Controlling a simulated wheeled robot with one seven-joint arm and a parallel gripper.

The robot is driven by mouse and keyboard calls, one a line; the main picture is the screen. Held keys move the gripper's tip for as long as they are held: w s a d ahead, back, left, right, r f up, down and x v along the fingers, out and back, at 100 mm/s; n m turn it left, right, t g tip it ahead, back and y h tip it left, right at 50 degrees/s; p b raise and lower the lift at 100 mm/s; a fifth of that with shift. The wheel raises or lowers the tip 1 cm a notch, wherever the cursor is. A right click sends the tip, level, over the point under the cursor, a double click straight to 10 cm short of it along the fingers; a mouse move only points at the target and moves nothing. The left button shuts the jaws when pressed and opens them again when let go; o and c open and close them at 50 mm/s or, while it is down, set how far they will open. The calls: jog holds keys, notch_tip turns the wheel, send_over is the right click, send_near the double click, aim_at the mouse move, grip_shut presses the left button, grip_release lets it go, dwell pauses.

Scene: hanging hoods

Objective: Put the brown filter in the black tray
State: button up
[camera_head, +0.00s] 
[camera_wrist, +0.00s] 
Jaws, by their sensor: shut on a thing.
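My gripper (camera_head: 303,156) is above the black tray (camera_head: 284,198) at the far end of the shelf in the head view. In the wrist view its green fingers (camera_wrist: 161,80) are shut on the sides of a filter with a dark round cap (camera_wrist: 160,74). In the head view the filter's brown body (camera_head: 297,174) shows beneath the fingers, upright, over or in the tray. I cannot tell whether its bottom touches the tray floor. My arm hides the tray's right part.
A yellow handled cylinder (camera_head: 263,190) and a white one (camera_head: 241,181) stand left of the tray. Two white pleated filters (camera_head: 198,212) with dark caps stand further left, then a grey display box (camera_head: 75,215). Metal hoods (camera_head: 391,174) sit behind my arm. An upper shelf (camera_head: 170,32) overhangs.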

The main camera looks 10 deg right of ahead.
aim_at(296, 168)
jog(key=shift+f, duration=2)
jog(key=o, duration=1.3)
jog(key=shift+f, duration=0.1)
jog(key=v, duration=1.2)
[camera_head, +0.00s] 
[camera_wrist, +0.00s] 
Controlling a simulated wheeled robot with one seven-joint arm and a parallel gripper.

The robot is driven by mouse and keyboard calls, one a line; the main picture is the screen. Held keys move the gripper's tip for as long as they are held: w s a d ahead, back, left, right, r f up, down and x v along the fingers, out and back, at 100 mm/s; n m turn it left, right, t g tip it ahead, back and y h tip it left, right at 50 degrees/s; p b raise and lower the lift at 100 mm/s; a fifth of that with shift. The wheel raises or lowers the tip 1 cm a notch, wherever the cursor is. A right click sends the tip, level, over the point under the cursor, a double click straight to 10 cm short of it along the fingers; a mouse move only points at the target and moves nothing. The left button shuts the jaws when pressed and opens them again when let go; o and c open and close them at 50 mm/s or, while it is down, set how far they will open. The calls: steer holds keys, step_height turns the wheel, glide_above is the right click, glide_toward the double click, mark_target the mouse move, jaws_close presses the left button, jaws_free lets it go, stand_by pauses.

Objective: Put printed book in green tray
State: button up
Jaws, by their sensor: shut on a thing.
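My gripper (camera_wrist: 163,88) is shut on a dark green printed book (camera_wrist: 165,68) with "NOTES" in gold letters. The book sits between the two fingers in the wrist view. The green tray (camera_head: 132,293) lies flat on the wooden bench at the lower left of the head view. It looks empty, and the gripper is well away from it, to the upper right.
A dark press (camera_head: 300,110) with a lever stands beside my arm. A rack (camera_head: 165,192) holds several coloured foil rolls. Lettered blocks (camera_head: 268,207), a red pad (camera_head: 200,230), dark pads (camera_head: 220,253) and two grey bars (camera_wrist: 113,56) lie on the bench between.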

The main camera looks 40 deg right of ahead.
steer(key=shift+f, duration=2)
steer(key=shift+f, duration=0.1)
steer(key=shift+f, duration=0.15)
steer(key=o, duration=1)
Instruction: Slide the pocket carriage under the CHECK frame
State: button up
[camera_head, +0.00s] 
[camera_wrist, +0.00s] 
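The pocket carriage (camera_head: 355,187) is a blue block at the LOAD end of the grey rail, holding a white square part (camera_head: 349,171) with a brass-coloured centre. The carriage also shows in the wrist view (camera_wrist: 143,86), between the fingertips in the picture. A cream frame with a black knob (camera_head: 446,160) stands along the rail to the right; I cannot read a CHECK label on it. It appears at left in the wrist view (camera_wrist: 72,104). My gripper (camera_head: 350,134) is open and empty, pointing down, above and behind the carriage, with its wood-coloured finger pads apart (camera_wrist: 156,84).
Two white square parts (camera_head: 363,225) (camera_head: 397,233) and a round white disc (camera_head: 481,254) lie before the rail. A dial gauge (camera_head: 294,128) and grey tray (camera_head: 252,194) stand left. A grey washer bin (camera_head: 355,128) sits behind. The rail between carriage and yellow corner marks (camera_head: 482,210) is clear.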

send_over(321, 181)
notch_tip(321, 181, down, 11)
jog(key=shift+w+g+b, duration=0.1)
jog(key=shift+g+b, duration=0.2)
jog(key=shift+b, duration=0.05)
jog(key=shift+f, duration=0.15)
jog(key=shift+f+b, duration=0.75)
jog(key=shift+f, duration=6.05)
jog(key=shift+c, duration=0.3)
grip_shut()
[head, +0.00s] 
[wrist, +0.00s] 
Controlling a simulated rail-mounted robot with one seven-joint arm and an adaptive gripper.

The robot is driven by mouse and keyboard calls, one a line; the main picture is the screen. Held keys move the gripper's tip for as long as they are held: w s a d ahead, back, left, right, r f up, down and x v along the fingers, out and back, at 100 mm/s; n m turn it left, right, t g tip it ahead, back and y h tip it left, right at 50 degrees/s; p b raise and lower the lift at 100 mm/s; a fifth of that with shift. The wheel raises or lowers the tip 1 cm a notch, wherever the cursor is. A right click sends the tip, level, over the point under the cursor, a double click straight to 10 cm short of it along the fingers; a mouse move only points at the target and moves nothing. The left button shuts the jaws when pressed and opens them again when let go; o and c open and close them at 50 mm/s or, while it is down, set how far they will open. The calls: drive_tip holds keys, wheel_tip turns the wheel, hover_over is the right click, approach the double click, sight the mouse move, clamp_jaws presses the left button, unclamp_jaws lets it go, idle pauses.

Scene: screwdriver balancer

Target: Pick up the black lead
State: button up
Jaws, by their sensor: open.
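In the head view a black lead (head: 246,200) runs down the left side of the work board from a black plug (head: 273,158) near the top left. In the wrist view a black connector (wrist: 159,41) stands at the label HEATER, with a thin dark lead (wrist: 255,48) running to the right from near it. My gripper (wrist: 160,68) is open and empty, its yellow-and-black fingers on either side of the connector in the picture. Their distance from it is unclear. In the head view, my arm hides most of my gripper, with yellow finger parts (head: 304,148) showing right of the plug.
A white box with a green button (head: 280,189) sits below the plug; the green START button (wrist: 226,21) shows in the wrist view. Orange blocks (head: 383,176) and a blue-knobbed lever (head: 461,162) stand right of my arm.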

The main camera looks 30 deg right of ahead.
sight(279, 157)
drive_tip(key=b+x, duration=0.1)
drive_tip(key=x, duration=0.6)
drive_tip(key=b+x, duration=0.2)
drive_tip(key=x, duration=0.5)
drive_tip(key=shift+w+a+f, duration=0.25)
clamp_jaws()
==================================================
**Given instruction**:
Set down the entries verbatim, leaving none out.

**Result of this task**:
Controlling a simulated wheeled robot with one seven-joint arm and a parallel gripper.

The robot is driven by mouse and keyboard calls, one a line; the main picture is the screen. Held keys move the gripper's tip for as long as they are held: w s a d ahead, back, left, right, r f up, down and x v along the fingers, out and back, at 100 mm/s; n m turn it left, right, t g tip it ahead, back and y h tip it left, right at 50 degrees/s; p b raise and lower the lift at 100 mm/s; a fifth of that with shift. The wheel raises or lowers the tip 1 cm a notch, wherever the cursor is. A right click sends the tip, level, over the point under the cursor, a double click straight to 10 cm short of it along the fingers; a mouse move only points at the target and moves nothing. The left button shuts the jaws when pressed and opens them again when let go; o and c open and close them at 50 mm/s or, while it is down, set how far they will open. The calls: jog holds keys, notch_tip turns the wheel, send_over is the right click, send_near the double click, aim_at the mouse move, grip_shut presses the left button, grip_release lets it go, dwell pauses.

Scene: hanging hoods

Objective: Put the brown filter in the black tray
State: button up
[camera_head, +0.00s] 
[camera_wrist, +0.00s] 
Jaws, by their sensor: shut on a thing.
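My gripper (camera_head: 303,156) is above the black tray (camera_head: 284,198) at the far end of the shelf in the head view. In the wrist view its green fingers (camera_wrist: 161,80) are shut on the sides of a filter with a dark round cap (camera_wrist: 160,74). In the head view the filter's brown body (camera_head: 297,174) shows beneath the fingers, upright, over or in the tray. I cannot tell whether its bottom touches the tray floor. My arm hides the tray's right part.
A yellow handled cylinder (camera_head: 263,190) and a white one (camera_head: 241,181) stand left of the tray. Two white pleated filters (camera_head: 198,212) with dark caps stand further left, then a grey display box (camera_head: 75,215). Metal hoods (camera_head: 391,174) sit behind my arm. An upper shelf (camera_head: 170,32) overhangs.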

The main camera looks 10 deg right of ahead.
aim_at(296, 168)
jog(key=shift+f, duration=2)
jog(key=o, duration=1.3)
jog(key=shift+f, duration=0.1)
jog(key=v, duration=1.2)
[camera_head, +0.00s] 
[camera_wrist, +0.00s] 
Controlling a simulated wheeled robot with one seven-joint arm and a parallel gripper.

The robot is driven by mouse and keyboard calls, one a line; the main picture is the screen. Held keys move the gripper's tip for as long as they are held: w s a d ahead, back, left, right, r f up, down and x v along the fingers, out and back, at 100 mm/s; n m turn it left, right, t g tip it ahead, back and y h tip it left, right at 50 degrees/s; p b raise and lower the lift at 100 mm/s; a fifth of that with shift. The wheel raises or lowers the tip 1 cm a notch, wherever the cursor is. A right click sends the tip, level, over the point under the cursor, a double click straight to 10 cm short of it along the fingers; a mouse move only points at the target and moves nothing. The left button shuts the jaws when pressed and opens them again when let go; o and c open and close them at 50 mm/s or, while it is down, set how far they will open. The calls: steer holds keys, step_height turns the wheel, glide_above is the right click, glide_toward the double click, mark_target the mouse move, jaws_close presses the left button, jaws_free lets it go, stand_by pauses.

Objective: Put printed book in green tray
State: button up
Jaws, by their sensor: shut on a thing.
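My gripper (camera_wrist: 163,88) is shut on a dark green printed book (camera_wrist: 165,68) with "NOTES" in gold letters. The book sits between the two fingers in the wrist view. The green tray (camera_head: 132,293) lies flat on the wooden bench at the lower left of the head view. It looks empty, and the gripper is well away from it, to the upper right.
A dark press (camera_head: 300,110) with a lever stands beside my arm. A rack (camera_head: 165,192) holds several coloured foil rolls. Lettered blocks (camera_head: 268,207), a red pad (camera_head: 200,230), dark pads (camera_head: 220,253) and two grey bars (camera_wrist: 113,56) lie on the bench between.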

The main camera looks 40 deg right of ahead.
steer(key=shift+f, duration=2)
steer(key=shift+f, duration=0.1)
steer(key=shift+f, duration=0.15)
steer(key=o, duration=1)
Instruction: Slide the pocket carriage under the CHECK frame
State: button up
[camera_head, +0.00s] 
[camera_wrist, +0.00s] 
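The pocket carriage (camera_head: 355,187) is a blue block at the LOAD end of the grey rail, holding a white square part (camera_head: 349,171) with a brass-coloured centre. The carriage also shows in the wrist view (camera_wrist: 143,86), between the fingertips in the picture. A cream frame with a black knob (camera_head: 446,160) stands along the rail to the right; I cannot read a CHECK label on it. It appears at left in the wrist view (camera_wrist: 72,104). My gripper (camera_head: 350,134) is open and empty, pointing down, above and behind the carriage, with its wood-coloured finger pads apart (camera_wrist: 156,84).
Two white square parts (camera_head: 363,225) (camera_head: 397,233) and a round white disc (camera_head: 481,254) lie before the rail. A dial gauge (camera_head: 294,128) and grey tray (camera_head: 252,194) stand left. A grey washer bin (camera_head: 355,128) sits behind. The rail between carriage and yellow corner marks (camera_head: 482,210) is clear.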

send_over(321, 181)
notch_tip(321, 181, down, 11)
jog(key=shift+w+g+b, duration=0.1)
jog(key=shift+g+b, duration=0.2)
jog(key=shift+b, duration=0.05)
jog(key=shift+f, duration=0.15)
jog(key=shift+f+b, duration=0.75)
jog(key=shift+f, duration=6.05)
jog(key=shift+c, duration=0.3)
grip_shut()
[head, +0.00s] 
[wrist, +0.00s] 
Controlling a simulated rail-mounted robot with one seven-joint arm and an adaptive gripper.

The robot is driven by mouse and keyboard calls, one a line; the main picture is the screen. Held keys move the gripper's tip for as long as they are held: w s a d ahead, back, left, right, r f up, down and x v along the fingers, out and back, at 100 mm/s; n m turn it left, right, t g tip it ahead, back and y h tip it left, right at 50 degrees/s; p b raise and lower the lift at 100 mm/s; a fifth of that with shift. The wheel raises or lowers the tip 1 cm a notch, wherever the cursor is. A right click sends the tip, level, over the point under the cursor, a double click straight to 10 cm short of it along the fingers; a mouse move only points at the target and moves nothing. The left button shuts the jaws when pressed and opens them again when let go; o and c open and close them at 50 mm/s or, while it is down, set how far they will open. The calls: drive_tip holds keys, wheel_tip turns the wheel, hover_over is the right click, approach the double click, sight the mouse move, clamp_jaws presses the left button, unclamp_jaws lets it go, idle pauses.

Scene: screwdriver balancer

Target: Pick up the black lead
State: button up
Jaws, by their sensor: open.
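In the head view a black lead (head: 246,200) runs down the left side of the work board from a black plug (head: 273,158) near the top left. In the wrist view a black connector (wrist: 159,41) stands at the label HEATER, with a thin dark lead (wrist: 255,48) running to the right from near it. My gripper (wrist: 160,68) is open and empty, its yellow-and-black fingers on either side of the connector in the picture. Their distance from it is unclear. In the head view, my arm hides most of my gripper, with yellow finger parts (head: 304,148) showing right of the plug.
A white box with a green button (head: 280,189) sits below the plug; the green START button (wrist: 226,21) shows in the wrist view. Orange blocks (head: 383,176) and a blue-knobbed lever (head: 461,162) stand right of my arm.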

The main camera looks 30 deg right of ahead.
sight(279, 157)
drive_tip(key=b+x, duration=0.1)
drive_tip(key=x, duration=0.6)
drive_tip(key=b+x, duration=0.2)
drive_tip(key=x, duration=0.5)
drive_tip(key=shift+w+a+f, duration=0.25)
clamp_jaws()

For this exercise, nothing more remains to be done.